START INFORMATION SHOWN

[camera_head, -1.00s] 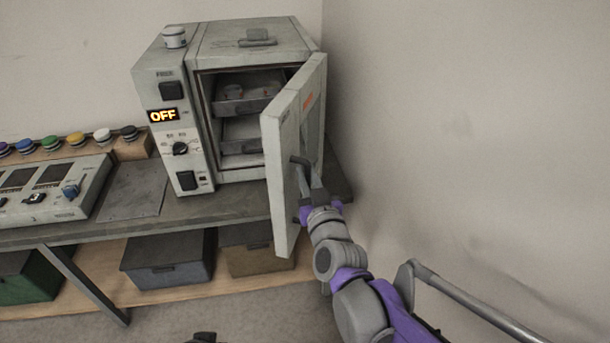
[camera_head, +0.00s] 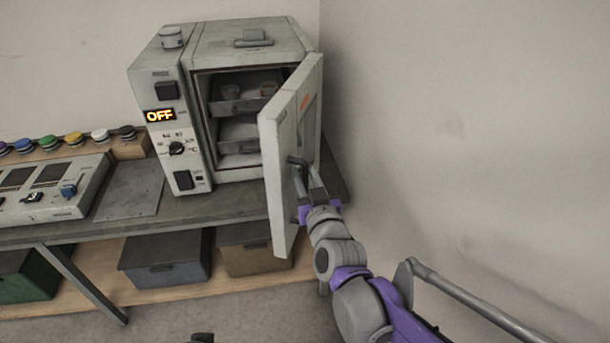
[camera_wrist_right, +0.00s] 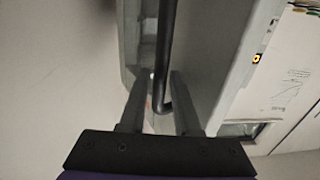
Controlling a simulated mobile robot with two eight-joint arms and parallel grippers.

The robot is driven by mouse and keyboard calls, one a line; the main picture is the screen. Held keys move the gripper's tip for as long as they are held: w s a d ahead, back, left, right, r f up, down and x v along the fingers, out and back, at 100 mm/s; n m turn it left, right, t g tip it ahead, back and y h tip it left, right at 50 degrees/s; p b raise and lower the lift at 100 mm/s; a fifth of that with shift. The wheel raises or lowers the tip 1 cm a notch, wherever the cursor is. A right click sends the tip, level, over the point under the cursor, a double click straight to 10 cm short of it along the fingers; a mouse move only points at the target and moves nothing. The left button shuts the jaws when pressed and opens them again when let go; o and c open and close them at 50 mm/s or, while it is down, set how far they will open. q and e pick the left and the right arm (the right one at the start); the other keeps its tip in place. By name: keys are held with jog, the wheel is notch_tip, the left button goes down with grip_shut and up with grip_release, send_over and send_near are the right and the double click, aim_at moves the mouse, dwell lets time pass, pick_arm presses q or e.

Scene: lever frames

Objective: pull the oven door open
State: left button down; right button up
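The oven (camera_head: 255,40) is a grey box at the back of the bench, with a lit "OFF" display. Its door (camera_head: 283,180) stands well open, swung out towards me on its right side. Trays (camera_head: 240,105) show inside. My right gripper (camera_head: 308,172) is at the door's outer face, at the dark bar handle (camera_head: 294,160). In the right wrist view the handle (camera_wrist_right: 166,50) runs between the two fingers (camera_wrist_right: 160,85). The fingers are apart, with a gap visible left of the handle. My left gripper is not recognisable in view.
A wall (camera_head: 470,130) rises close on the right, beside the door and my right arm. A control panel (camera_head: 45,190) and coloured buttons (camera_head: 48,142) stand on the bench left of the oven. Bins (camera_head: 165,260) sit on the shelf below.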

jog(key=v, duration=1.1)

END INFORMATION SHOWN

*TASK:* Transcribe the full listing above exactly as it stands, minus the pictures.

*ANSWER TO THE EXERCISE:*
[camera_head, -1.00s] 
[camera_head, +0.00s] 
[camera_wrist_right, +0.00s] 
Controlling a simulated mobile robot with two eight-joint arms and parallel grippers.

The robot is driven by mouse and keyboard calls, one a line; the main picture is the screen. Held keys move the gripper's tip for as long as they are held: w s a d ahead, back, left, right, r f up, down and x v along the fingers, out and back, at 100 mm/s; n m turn it left, right, t g tip it ahead, back and y h tip it left, right at 50 degrees/s; p b raise and lower the lift at 100 mm/s; a fifth of that with shift. The wheel raises or lowers the tip 1 cm a notch, wherever the cursor is. A right click sends the tip, level, over the point under the cursor, a double click straight to 10 cm short of it along the fingers; a mouse move only points at the target and moves nothing. The left button shuts the jaws when pressed and opens them again when let go; o and c open and close them at 50 mm/s or, while it is down, set how far they will open. q and e pick the left and the right arm (the right one at the start); the other keeps its tip in place. By name: keys are held with jog, the wheel is notch_tip, the left button goes down with grip_shut and up with grip_release, send_over and send_near are the right and the double click, aim_at moves the mouse, dwell lets time pass, pick_arm presses q or e.

Scene: lever frames

Objective: pull the oven door open
State: left button down; right button up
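The oven (camera_head: 255,40) is a grey box at the back of the bench, with a lit "OFF" display. Its door (camera_head: 283,180) stands well open, swung out towards me on its right side. Trays (camera_head: 240,105) show inside. My right gripper (camera_head: 308,172) is at the door's outer face, at the dark bar handle (camera_head: 294,160). In the right wrist view the handle (camera_wrist_right: 166,50) runs between the two fingers (camera_wrist_right: 160,85). The fingers are apart, with a gap visible left of the handle. My left gripper is not recognisable in view.
A wall (camera_head: 470,130) rises close on the right, beside the door and my right arm. A control panel (camera_head: 45,190) and coloured buttons (camera_head: 48,142) stand on the bench left of the oven. Bins (camera_head: 165,260) sit on the shelf below.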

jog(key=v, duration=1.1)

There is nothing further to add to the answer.